EXERCISE DIRECTIONS:
Extract exactly the run of lines starting at the line that holds "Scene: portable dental" and ending at the line that holds "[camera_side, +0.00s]", both included.

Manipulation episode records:
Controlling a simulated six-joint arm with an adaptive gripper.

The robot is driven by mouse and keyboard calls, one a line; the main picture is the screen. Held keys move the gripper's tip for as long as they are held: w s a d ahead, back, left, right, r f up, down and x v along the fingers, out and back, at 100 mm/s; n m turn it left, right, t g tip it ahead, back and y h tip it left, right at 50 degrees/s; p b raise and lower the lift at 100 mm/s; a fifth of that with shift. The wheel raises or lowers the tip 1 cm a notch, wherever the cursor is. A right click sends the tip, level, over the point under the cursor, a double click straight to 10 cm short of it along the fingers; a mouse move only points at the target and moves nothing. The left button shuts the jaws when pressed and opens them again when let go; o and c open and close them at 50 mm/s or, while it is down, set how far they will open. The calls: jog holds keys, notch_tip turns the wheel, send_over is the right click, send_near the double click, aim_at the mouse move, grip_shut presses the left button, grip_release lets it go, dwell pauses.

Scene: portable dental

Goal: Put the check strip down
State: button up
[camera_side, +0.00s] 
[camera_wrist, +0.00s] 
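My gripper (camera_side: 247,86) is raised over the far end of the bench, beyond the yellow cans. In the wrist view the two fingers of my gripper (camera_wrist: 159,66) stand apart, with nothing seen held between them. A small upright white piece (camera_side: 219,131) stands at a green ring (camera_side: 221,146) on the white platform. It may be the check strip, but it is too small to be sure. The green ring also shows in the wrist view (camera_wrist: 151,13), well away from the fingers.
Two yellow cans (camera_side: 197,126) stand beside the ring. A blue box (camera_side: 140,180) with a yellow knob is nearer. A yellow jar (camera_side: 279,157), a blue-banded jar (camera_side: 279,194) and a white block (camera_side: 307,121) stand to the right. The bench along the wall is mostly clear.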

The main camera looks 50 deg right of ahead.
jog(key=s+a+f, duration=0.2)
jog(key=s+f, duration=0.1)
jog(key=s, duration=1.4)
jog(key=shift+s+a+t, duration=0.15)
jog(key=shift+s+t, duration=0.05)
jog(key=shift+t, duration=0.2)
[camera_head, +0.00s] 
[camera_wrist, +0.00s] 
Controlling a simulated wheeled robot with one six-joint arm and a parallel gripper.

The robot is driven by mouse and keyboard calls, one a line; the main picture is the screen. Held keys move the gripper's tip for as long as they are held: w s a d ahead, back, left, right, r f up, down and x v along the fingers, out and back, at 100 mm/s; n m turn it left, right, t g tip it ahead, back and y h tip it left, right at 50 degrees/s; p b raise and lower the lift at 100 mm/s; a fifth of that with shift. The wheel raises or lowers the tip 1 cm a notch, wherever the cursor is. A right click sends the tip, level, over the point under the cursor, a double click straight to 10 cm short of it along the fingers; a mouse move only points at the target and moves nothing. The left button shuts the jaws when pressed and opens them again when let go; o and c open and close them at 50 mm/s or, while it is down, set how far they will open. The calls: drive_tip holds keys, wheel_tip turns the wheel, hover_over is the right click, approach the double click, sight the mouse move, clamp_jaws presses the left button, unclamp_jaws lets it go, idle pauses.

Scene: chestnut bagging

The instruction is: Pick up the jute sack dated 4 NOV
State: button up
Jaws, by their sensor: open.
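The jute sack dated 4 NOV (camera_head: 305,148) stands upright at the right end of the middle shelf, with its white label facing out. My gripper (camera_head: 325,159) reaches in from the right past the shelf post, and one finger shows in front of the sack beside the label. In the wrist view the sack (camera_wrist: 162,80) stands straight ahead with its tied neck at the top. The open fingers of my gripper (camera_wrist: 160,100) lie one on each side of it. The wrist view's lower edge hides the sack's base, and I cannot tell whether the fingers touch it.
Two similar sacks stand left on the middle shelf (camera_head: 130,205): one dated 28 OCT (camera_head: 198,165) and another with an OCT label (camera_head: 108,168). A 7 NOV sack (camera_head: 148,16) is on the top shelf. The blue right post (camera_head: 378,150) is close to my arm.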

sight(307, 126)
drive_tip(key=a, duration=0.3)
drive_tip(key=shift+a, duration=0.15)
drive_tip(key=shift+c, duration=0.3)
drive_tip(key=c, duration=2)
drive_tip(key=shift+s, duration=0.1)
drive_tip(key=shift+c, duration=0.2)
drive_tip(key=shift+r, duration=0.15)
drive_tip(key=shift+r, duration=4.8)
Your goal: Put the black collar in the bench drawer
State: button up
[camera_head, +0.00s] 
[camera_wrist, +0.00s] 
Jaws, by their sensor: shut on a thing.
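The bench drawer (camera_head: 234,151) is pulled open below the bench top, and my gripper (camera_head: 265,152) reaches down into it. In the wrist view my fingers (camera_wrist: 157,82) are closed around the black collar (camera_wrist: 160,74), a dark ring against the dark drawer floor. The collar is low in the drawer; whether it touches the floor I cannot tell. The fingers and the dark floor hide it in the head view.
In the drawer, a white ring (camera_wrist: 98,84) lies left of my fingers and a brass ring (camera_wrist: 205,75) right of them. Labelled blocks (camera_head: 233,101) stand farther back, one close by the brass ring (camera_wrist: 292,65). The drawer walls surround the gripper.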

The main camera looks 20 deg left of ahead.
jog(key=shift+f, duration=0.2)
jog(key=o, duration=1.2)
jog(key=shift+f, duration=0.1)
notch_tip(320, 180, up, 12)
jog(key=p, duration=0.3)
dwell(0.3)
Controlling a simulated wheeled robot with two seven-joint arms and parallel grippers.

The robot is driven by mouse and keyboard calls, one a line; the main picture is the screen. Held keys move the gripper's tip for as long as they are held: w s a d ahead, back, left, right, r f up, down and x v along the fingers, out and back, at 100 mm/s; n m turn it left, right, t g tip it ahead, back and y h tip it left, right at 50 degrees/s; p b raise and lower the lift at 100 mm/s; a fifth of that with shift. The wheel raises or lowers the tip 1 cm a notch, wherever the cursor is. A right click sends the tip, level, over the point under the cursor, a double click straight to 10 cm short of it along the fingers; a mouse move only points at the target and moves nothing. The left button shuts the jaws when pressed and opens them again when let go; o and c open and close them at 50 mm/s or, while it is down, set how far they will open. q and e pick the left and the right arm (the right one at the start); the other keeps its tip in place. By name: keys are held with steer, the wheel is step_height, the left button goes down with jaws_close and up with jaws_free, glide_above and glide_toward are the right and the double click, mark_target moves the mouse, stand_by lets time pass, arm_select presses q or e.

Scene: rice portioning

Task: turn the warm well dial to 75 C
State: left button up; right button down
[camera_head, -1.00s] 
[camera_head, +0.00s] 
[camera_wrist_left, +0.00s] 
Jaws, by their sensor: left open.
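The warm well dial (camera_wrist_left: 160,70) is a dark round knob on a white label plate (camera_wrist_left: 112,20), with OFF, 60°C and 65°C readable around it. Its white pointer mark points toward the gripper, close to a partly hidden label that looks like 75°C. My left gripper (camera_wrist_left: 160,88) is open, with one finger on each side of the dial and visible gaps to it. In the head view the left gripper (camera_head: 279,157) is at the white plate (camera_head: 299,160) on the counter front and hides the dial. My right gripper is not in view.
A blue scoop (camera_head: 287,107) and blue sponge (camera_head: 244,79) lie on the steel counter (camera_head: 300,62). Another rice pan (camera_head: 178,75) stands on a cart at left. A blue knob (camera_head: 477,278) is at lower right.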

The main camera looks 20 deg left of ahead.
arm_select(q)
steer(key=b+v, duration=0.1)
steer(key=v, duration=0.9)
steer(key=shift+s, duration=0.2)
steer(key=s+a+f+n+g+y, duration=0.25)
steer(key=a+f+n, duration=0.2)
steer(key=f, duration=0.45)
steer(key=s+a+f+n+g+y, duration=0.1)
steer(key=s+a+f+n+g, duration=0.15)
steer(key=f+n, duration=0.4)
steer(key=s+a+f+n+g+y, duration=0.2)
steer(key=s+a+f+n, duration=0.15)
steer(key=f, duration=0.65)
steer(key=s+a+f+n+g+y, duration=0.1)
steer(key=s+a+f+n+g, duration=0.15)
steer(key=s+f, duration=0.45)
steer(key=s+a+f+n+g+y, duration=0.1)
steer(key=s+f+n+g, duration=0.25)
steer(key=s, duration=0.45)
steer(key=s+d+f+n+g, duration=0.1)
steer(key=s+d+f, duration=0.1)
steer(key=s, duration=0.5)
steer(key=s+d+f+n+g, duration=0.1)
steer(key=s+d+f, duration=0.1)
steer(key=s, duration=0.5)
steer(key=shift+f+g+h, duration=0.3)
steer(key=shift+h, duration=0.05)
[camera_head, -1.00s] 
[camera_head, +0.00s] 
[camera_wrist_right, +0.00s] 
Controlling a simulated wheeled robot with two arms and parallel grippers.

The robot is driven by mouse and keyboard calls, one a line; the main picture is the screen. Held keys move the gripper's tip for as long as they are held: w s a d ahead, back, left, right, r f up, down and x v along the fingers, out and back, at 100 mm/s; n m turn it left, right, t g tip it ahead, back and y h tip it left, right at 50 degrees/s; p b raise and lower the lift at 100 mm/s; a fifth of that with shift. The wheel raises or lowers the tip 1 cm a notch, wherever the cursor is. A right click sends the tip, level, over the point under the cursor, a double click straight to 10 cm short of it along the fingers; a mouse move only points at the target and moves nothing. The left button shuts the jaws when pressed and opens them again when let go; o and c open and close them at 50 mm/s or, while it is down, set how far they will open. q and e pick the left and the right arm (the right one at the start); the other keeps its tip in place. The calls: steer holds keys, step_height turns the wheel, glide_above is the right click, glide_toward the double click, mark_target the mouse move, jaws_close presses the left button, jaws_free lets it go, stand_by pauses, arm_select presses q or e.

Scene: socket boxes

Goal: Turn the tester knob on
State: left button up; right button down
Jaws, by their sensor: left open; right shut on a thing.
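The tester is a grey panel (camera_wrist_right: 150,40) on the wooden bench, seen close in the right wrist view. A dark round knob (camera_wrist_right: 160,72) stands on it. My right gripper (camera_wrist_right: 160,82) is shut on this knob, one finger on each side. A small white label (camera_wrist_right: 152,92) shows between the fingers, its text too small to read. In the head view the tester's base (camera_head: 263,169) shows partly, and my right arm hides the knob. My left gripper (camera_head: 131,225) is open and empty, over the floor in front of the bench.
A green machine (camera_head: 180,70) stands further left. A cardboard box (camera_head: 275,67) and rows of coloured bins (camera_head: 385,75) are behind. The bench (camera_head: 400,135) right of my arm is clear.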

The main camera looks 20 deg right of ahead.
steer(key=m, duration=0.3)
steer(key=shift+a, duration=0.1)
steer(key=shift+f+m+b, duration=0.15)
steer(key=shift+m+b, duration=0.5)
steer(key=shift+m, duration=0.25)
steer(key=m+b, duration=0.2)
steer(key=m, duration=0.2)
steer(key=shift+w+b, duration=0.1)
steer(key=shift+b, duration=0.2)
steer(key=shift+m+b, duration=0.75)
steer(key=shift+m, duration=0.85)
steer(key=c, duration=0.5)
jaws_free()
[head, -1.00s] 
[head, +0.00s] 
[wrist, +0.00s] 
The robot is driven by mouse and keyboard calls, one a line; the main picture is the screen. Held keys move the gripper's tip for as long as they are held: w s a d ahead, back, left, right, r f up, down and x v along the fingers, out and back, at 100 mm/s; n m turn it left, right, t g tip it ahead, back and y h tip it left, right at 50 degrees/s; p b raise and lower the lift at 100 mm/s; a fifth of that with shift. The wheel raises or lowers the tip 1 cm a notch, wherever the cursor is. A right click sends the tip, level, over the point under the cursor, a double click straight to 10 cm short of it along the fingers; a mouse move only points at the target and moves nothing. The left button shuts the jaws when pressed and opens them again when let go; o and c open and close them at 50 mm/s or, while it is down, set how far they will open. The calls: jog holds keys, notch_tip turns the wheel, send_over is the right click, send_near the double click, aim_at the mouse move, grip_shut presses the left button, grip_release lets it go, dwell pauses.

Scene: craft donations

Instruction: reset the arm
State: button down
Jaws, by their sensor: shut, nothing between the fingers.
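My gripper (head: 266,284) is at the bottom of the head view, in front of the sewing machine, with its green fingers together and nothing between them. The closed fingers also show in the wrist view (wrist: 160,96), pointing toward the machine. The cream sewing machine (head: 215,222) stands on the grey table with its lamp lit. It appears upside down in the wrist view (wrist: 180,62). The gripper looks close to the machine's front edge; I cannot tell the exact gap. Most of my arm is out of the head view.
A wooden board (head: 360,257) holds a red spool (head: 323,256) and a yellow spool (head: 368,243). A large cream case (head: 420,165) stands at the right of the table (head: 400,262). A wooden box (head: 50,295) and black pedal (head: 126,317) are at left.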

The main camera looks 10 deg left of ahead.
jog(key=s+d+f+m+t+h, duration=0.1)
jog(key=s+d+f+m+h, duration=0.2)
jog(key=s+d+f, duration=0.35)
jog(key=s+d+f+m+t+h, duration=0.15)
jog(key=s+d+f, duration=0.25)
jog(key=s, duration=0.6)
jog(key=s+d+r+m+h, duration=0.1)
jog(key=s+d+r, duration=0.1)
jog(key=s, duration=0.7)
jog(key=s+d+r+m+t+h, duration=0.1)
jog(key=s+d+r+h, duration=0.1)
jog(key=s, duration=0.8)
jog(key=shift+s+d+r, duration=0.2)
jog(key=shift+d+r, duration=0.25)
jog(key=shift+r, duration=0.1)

IN RESPONSE:
Scene: portable dental

Goal: Put the check strip down
State: button up
[camera_side, +0.00s] 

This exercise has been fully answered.